Bisnis.com, JAKARTA - Menteri Keuangan Sri Mulyani Indrawati menjawab kekhawatiran Komisi XI DPR terkait pelaksanaan protokol Asean Framework Agreement on Services atau AFAS Ke-7.
Menkeu menjelaskan bahwa sejak krisis pada tahun 1997 - 1998 pasar keuangan di Indonesia sebenarnya sudah sangat terbuka dan bahkan lebih maju dibandingkan sebagian negara di Asean. Dengan demikian, keberadaan AFAS, sebenarnya menjadi peluang bagi pelaku jasa di dalam negeri.

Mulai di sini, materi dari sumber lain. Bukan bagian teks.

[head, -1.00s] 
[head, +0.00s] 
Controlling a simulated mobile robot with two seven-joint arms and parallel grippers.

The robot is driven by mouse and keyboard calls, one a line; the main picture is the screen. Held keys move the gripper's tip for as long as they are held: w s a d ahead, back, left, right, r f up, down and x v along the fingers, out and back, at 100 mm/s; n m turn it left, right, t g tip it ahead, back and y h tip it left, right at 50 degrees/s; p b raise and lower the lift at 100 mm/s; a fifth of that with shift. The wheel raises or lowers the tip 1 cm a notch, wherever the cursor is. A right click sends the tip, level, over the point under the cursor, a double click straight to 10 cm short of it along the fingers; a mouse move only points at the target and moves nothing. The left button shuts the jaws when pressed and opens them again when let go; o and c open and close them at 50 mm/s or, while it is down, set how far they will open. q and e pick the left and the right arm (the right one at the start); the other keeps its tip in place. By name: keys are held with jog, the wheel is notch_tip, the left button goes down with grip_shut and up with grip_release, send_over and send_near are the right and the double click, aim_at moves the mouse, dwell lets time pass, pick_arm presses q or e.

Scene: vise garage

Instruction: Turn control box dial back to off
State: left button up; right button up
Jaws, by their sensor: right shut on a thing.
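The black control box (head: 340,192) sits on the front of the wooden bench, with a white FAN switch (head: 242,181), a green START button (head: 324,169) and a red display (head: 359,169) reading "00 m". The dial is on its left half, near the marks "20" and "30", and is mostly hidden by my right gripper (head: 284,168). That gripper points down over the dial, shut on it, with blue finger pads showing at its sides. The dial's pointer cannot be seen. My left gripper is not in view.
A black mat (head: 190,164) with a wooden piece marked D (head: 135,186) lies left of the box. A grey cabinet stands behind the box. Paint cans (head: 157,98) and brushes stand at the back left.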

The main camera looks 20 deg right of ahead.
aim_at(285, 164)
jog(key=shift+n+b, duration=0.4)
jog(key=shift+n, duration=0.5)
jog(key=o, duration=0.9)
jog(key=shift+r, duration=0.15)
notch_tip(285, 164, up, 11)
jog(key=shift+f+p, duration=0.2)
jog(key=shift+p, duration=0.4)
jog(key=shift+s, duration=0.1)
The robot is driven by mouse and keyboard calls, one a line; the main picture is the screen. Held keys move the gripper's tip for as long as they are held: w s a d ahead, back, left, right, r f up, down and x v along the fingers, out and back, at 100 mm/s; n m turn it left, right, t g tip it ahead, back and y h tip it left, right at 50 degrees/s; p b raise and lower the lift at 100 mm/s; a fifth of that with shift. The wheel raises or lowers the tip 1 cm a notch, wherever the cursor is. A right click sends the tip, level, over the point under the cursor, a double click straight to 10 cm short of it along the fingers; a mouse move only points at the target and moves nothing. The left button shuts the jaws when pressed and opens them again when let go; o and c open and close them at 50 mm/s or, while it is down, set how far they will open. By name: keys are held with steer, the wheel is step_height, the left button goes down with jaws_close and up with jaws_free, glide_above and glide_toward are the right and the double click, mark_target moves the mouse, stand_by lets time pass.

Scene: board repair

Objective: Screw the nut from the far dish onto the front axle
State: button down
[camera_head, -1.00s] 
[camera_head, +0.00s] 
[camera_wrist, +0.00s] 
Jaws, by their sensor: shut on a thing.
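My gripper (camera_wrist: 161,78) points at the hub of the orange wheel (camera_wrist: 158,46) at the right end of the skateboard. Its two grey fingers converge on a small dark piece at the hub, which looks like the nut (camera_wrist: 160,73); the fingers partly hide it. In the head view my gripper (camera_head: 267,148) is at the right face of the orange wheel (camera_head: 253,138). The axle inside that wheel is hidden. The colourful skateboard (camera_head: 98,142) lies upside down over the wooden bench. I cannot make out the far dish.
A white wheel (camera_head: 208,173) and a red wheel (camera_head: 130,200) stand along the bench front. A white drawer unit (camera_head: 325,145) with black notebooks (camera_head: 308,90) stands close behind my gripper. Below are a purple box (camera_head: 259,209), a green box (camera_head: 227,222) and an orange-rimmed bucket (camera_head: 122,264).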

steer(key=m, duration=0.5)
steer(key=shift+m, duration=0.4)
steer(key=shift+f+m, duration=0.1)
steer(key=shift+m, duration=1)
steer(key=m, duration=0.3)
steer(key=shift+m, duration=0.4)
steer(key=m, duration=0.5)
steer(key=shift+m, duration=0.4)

"Saya jelaskan tadi bahwa setelah 1997 - 1998 industri keuangan kita sudah terbuka, bahkan sebelum kita melakukan ratifikasi," kata Sri Mulyani, Senin (5/10/2020)
Sri Mulyani mencontohkan bahwa beberapa negara yang terlibat dalam AFAS juga melakukan hal yang sama dengan Indonesia. Malaysia, misalnya, mereka akan membuka perdagangan lintas batas untuk produk asuransi terkait kegiatan ekspor dan impor, bahkan meningkatkan batas kepemilikan asing dari 70 persen menjadi 100 persen.
Singapura juga membuka perdagangan lintas data untuk produk Asuransi terkait kegiatan ekspor dan impor, Thailand akan membuka kesempatan bagi penyedia jasa Asean untuk membuka perusahaan asuransi umum, Brunei membuka perdagangan untuk lintas batas produk asuransi terkait kegiatan ekspor impor.
Negara lain, seperti Kamboja, akan membuka kesempatan bagi penyedia jasa Asean untuk membuka perusahaan sekuritas sesuai dengan ketentuan yang berlaku. Sedangkan Laos akan membuat ketentuan bagi penyedia jasa Asean untuk membuka perusahaan pembiayaan sesuai dengan ketentuan yang berlaku.
Baca Juga
"Jadi dalam hal ini mereka akan membuka setiap tahapan dari komitmen ini," jelasnya.
Adapun melalui komitmen protokol ke 7, Indonesia menegaskan pemberian izin kepada investor Asean untuk membuka jasa asuransi umum baik konvensional maupun syariah dengan batas kepemilikan asing sebanyak 80 persen.
Namun, langkah ini mendapat sorotan DPR yang menganggap protokol ini akan membenamkan industri asuransi domestik.